En avril 1979, il a d’abord remporté la finale avec Gladstone (Han, Gotz x Weingau), aux dépens de l’Américaine Katie Monahan (futur Prudent), associée à The Jones Boy, au terme d’un barrage, dans une formule qui se cherchait encore. Laissant ensuite les Américains et Canadiens régner sans partage sur les dix finales suivantes, il a tout de même hissé Gladstone sur le podium à trois autres reprises, en 1981 à Birmingham, en 1982 à Göteborg, puis en 1983, chez lui à Vienne, où il a dû s’avouer vaincu face à Norman Dello Joio, fils du compositeur new-yorkais du même nom, associé au Selle Français I Love You (Almé x Nykio). En 1985 à Berlin, il a également terminé cinquième avec The Freak (KWPN, Lucky Box x Banko), futur mulet gagnant de Ludger Beerbaum aux Jeux olympiques de Séoul. Le vétéran ne s’est jamais résigné, formant deux couples hors du commun avec Apricot D (Zweibr, Alexis x Gotthard),et E.T. FRH (Han, Espri x Garibaldi II). Avec le premier, il a décroché une médaille d’argent par équipes aux Jeux olympiques de Barcelone, en 1992, et avec le second, deux finales de Coupe de monde, en 1996 et 1997.

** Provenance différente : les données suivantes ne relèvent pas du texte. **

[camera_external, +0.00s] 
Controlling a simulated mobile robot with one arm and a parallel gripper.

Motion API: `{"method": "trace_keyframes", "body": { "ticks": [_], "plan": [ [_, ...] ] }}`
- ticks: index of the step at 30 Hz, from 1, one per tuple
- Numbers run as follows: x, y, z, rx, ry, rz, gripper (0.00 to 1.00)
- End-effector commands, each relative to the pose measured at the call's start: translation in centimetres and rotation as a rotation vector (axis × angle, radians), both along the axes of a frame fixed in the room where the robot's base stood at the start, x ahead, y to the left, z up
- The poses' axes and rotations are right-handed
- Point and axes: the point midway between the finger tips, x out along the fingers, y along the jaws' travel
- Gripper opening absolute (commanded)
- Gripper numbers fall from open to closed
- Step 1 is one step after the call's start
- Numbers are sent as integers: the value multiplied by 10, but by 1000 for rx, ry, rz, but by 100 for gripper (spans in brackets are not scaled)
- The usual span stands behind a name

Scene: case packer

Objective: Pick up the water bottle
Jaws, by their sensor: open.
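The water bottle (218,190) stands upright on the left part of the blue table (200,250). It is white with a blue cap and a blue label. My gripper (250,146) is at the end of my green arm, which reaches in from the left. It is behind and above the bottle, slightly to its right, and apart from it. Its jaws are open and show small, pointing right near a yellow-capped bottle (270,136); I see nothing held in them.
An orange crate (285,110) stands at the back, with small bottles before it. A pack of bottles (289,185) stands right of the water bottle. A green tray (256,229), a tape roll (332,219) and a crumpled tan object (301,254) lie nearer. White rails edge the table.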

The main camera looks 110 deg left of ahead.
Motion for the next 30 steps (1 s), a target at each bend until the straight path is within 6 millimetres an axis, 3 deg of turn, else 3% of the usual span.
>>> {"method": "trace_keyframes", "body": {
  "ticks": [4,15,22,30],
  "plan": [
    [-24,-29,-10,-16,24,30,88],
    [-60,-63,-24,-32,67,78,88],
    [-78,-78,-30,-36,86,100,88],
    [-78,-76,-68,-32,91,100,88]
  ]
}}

À Genève, dix-sept ans après son premier succès, il triomphe de nouveau au terme d’un barrage, le deuxième de l’histoire, aux dépens du Suisse Willi Melliger sur Calvaro V (Holst,Cantus x Merano). “Plus il accélère, mieux il saute”, avait-il déclaré au sujet d’E.T. Remportant la Chasse avec 1’15’’ d’avance sur Rodrigo Pessoa et Special Envoy (King of Diamonds), l’Autrichien prend une bonne option avant de fauter dans la deuxième épreuve. Le tenant du titre, le Britannique Nick Skelton, la remporte au barrage avec Dollar Girl (Han, Dynamo x Salem). Melliger termine troisième devant Ulrich Kirchhoff et Jus de Pomme (BWP, Primo des Bruyères x Garitchou), les futurs champions olympiques, et Rodrigo Pessoa, associé cette fois à Tomboy (ISH,Coevers x Jab). Le dernier jour, il n’y a pas un sans-faute dans le temps en première manche, mais un seul demi-point permet au jeune Brésilien de virer en tête, tandis que ses plus proches rivaux font tomber une barre, et même deux pour Melliger. Calvaro se reprend avec un sans-faute, alors qu’E.T. et Dollar Girl laissent respectivement quatre et quatre points et demi dans ce qui devait être l’ultime tour. Dernier à s’élancer, Rodrigo a beau disposer de deux barres d’avance, il échoue irrémédiablement, Tomboy fauchant le double avant de s’arrêter sur l’obstacle suivant…Il faut donc un barrage pour départager Melliger et Simon. Le Suisse boucle un ultime sans-faute, mais laisse un espace à l’Autrichien, qui s’y engouffre tel un lion, rabotant tous ses tournants. À l’arrivée, Hugo et E.T. le bien-nommé l’emportent avec deux secondes d’avance!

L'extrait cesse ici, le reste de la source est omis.